Image: Rebecca Kennedy with her qualification for barbering

Skill and talent aside, your personality and own goals can make the decision whether self-employment is for you. If you’re after a bit more stability and don’t want the hassle of being a self-marketer, employment could be for you. But, for those risk takers out there self-employment can help you climb up the ladder to gaining fulfilment. 

Mrs Kennedy believes that your own personality is a big factor to take into consideration when deciding whether to stick with your boss, or become the boss. 

She said: “There is pros and cons to both, I personally prefer the self-employed side but that’s because I have a mindset that I don’t mind taking risks whereas there’s a lot of people that want security and they want that lower risk that they can go home at the end of the day and not have to worry about their wage. 

“I find being self-employed makes me work harder. If I’ve got gaps in my day I’m going to work harder to advertise myself whereas there are a lot of people that won’t have that time or energy to put into it.”

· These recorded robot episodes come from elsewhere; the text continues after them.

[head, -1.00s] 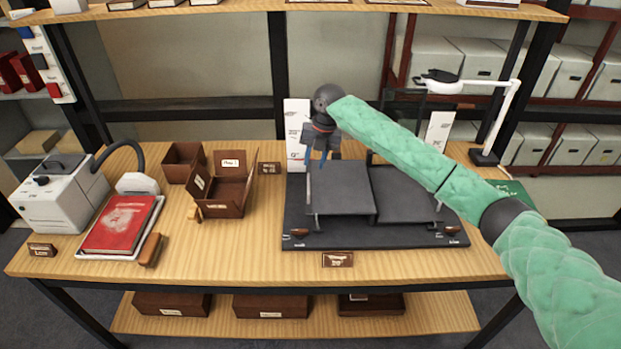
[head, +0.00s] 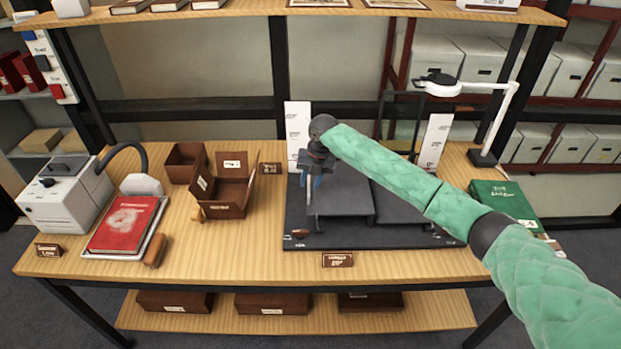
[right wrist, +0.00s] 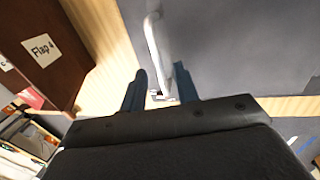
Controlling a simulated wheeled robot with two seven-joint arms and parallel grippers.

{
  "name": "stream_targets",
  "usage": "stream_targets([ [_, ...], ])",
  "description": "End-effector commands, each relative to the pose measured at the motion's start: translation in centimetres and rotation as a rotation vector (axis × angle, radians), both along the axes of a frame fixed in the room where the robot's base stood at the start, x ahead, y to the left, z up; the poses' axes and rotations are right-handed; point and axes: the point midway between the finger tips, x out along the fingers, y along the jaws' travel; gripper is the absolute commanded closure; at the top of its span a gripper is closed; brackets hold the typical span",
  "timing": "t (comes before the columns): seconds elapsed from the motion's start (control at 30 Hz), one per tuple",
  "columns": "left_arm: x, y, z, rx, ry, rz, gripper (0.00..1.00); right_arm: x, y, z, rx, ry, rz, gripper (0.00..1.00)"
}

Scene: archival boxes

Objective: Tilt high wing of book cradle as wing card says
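The dark grey book cradle (head: 289,236) stands on the wooden table. Its raised left wing (head: 345,198) is higher than its right wing (head: 395,207), which my arm partly covers. My right gripper (head: 311,184) is at the left edge of the raised wing. In the right wrist view its two blue fingers (right wrist: 160,90) are apart. A silver bar (right wrist: 155,45) along the wing's edge reaches down between them, with no clear grip on it. White cards stand behind the cradle, one at left (head: 298,128) and one at right (head: 435,140); their text is unreadable. My left gripper is out of view.
A brown open box (head: 225,207) with flaps stands close left of the cradle; a flap (right wrist: 45,50) shows in the wrist view. A red book (head: 122,226) lies further left. A white lamp (head: 505,110) and green box (head: 503,200) are at right.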

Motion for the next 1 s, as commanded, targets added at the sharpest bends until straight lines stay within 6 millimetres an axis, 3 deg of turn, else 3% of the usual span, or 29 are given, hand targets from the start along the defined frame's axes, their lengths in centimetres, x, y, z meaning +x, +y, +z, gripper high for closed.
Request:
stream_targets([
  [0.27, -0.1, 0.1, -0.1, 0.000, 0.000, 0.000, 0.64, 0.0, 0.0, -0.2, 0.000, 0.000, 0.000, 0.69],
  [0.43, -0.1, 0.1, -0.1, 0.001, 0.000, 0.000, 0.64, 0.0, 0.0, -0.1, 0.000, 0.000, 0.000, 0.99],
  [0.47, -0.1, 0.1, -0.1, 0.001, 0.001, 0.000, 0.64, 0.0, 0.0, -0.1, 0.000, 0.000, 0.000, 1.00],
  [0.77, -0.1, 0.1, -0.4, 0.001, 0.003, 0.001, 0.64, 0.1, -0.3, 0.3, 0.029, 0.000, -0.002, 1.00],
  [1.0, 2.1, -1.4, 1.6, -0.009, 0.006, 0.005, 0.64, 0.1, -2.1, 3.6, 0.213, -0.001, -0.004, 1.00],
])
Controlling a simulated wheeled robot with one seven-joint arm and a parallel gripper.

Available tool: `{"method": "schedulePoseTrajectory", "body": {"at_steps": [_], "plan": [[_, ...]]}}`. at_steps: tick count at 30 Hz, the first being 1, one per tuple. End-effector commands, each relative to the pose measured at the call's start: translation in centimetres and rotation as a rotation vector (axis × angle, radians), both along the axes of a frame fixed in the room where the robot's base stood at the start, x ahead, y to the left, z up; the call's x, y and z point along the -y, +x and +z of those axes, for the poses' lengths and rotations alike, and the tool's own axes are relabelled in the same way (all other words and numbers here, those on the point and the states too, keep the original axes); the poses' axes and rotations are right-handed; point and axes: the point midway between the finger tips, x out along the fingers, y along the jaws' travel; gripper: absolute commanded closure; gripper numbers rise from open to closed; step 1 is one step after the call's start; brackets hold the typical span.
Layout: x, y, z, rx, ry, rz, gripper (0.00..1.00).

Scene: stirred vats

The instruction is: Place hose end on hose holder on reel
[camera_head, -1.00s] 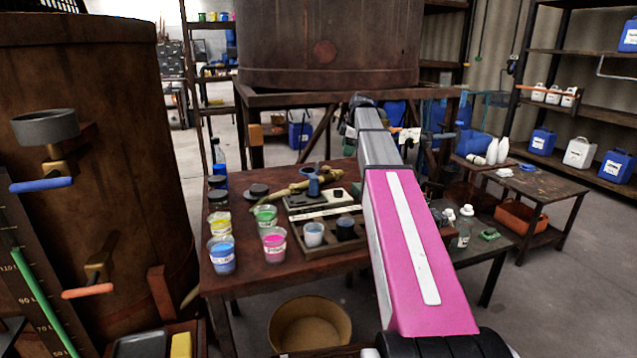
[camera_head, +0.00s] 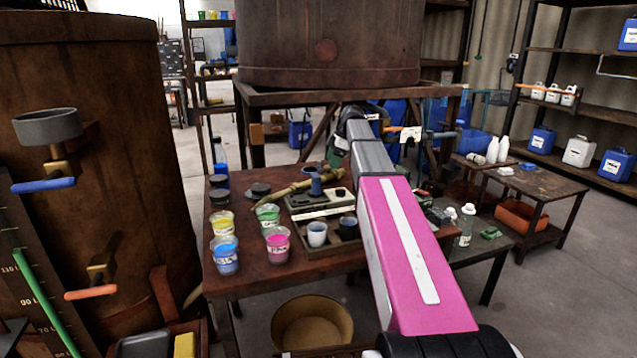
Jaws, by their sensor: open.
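I cannot make out the hose end, the reel or its holder in this view. My arm reaches forward from the bottom right, with a pink link and a grey link, over the right side of the work table (camera_head: 255,292). Its dark far end is below the raised vat (camera_head: 330,45), in front of blue things that are too small to name. My gripper's fingers are hidden beyond the arm, so I cannot see what they touch. An olive, pipe-like piece (camera_head: 290,191) lies on the table, left of my arm.
Several paint cups (camera_head: 225,255) stand at the table's left front. A large brown vat (camera_head: 90,170) with handles fills the left. A yellowish tub (camera_head: 312,323) is on the floor. A low side table (camera_head: 535,180) and shelves stand right, with open floor in front.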

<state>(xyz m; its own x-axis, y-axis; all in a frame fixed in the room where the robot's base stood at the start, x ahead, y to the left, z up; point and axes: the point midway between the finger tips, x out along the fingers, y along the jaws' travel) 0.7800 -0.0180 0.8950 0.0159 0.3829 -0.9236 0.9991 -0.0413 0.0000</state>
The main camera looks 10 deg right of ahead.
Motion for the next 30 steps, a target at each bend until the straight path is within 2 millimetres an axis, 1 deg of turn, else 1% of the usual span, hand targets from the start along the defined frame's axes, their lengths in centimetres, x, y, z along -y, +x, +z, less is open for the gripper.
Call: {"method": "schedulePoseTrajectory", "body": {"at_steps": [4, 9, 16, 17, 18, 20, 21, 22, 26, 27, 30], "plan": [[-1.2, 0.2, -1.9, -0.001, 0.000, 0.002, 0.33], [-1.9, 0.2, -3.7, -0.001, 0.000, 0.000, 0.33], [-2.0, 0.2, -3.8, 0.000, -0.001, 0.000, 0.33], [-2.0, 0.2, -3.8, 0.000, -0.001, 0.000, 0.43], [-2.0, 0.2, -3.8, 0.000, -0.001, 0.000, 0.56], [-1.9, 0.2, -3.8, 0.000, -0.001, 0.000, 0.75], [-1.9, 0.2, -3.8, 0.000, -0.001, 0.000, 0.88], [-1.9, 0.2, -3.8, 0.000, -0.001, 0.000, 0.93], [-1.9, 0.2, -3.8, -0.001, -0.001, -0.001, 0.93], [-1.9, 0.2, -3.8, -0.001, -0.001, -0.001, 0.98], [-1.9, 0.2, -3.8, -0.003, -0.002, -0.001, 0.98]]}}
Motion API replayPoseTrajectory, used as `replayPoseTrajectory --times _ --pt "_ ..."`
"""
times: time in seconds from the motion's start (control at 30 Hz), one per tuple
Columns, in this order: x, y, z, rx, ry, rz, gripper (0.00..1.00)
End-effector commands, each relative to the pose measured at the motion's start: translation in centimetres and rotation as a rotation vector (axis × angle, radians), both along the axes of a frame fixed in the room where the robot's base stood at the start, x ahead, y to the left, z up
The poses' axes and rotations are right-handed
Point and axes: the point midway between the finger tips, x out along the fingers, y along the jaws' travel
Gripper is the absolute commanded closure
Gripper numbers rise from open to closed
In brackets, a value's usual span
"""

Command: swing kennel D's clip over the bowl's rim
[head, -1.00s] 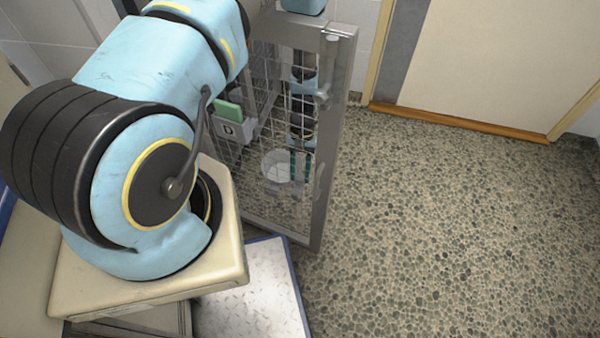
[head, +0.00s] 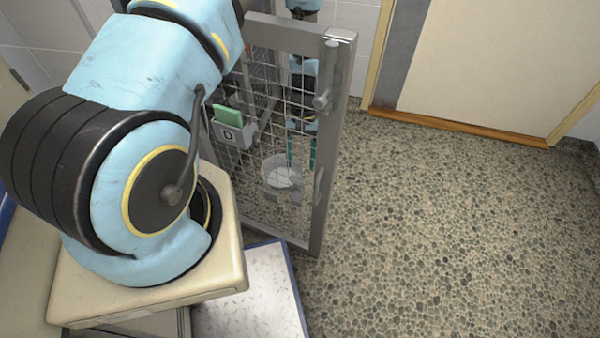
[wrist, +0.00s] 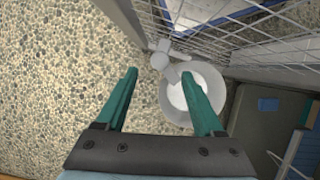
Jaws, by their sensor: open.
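Kennel D's mesh door (head: 262,90) stands in front of me, with a "D" sign (head: 229,134) on it. The pale round bowl (head: 283,176) shows at the door's mesh, and in the wrist view (wrist: 209,84) it lies ahead of my right finger, which overlaps its edge. The grey clip (wrist: 162,58), with short arms, is at the bowl's left rim by the mesh; I cannot tell whether it lies over the rim. My gripper (wrist: 159,72) has two teal fingers, open and empty. The clip is just beyond and between the fingertips. My gripper also shows in the head view (head: 301,152), partly behind the door.
A green item (head: 228,115) sits in the holder with the sign. The door's grey frame post (head: 331,140) carries latch fittings. Pebbled floor (head: 450,220) to the right is clear. A blue-edged metal plate (head: 245,297) lies close by my base.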

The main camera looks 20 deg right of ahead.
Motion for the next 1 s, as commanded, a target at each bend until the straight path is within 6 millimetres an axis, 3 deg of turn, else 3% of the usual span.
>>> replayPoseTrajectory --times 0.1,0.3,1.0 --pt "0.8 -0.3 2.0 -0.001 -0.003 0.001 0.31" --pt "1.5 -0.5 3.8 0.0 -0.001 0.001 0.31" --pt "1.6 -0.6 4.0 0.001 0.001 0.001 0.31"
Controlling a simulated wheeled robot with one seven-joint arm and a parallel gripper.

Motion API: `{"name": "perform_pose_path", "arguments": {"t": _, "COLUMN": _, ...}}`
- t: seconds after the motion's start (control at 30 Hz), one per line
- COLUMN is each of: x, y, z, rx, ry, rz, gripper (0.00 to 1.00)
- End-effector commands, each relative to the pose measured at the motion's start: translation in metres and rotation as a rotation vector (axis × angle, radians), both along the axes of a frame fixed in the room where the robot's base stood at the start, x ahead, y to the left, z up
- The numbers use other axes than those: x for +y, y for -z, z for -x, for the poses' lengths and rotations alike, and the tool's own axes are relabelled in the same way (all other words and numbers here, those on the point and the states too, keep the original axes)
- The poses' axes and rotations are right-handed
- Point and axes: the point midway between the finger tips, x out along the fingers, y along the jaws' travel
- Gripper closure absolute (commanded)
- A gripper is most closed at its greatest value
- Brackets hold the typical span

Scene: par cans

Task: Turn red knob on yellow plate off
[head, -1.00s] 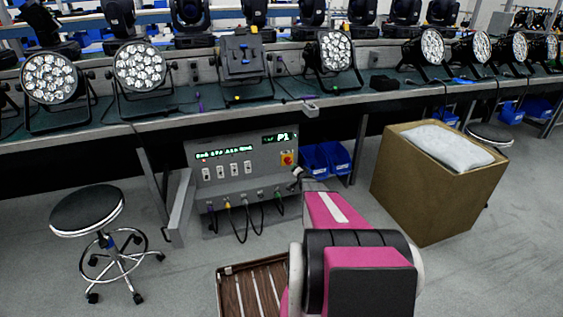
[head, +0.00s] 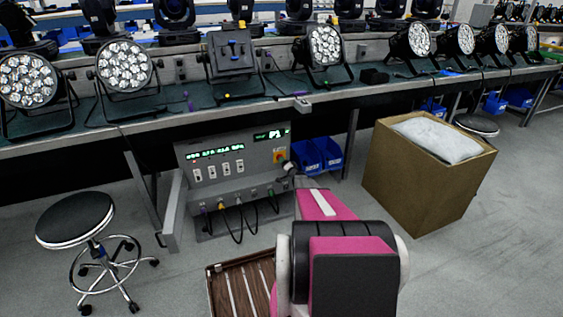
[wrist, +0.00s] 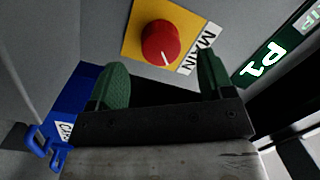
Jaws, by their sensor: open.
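The red knob (wrist: 161,43) sits on a yellow plate (wrist: 132,42) in the wrist view, with a white pointer line on its face and a "MAIN" label beside the plate. My gripper (wrist: 160,78) is open, with its two green fingertips apart below the knob in that view; the knob lies ahead of the gap, and nothing is between the fingers. In the head view the yellow plate (head: 280,156) is on the right side of the grey panel (head: 225,172). My gripper's end is close to it there, and the knob is small and partly hard to make out.
Blue bins (head: 322,154) stand right of the panel, and a blue part also shows at lower left in the wrist view (wrist: 68,118). A cardboard box (head: 425,185) stands to the right, a stool (head: 76,220) to the left. Cables hang below the panel. Grey floor is open around.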

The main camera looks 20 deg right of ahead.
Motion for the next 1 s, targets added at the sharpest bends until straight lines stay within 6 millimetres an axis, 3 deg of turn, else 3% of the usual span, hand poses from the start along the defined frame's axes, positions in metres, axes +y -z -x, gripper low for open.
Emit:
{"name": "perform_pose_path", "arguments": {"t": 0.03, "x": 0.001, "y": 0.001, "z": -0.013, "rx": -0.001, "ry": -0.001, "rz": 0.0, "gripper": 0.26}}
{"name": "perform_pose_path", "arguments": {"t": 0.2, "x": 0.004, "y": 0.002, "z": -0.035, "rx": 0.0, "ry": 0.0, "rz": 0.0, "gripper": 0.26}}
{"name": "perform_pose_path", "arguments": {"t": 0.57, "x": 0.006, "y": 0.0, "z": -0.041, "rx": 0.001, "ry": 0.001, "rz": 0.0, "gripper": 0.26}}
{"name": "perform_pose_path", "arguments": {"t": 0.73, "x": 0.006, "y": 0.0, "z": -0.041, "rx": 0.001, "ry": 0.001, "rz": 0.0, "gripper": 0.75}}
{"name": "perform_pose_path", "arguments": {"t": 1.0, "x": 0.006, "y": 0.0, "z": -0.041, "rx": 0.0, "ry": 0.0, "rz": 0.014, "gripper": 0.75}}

Although the job itself may entail the same skillset, being self-employed may mean your jobs just gone from a 9-5 to a 24 hour thought process. From your own bills, bookings, marketing and much more, the process can be overwhelming and time-consuming. But for some people, the drive to be the best they can be just for themselves is what keeps them going.

For the driven, motivated workers out there who have got a specific skill set, self-employment may seem the one for you. But those with the same skill set may also want to practice this through the base of somebody else. Both of which, are absolutely fine. 

Mrs Kennedy said: “I believe there is room for everyone. I think employment and self-employment have pros and cons but are both necessary. 

“I don’t think there is a right and wrong answer because I think they’re both brilliant as they suit all the different personalities in the world. I think having them both is a wonderful thing, if you take one away then we’ve got a very unbalanced world. We need both options.”

So whatever path your skillset leads you down, there is room for everybody. If that is self-employment, you better get those contacts, get that skillset, and be ready to market yourself to the world. As Mrs Kennedy said: “Just be smart, keep turning up and work hard. Be comfortable in that situation knowing something will come up, your outgoings will be paid at the end of the month and everything will be fine.”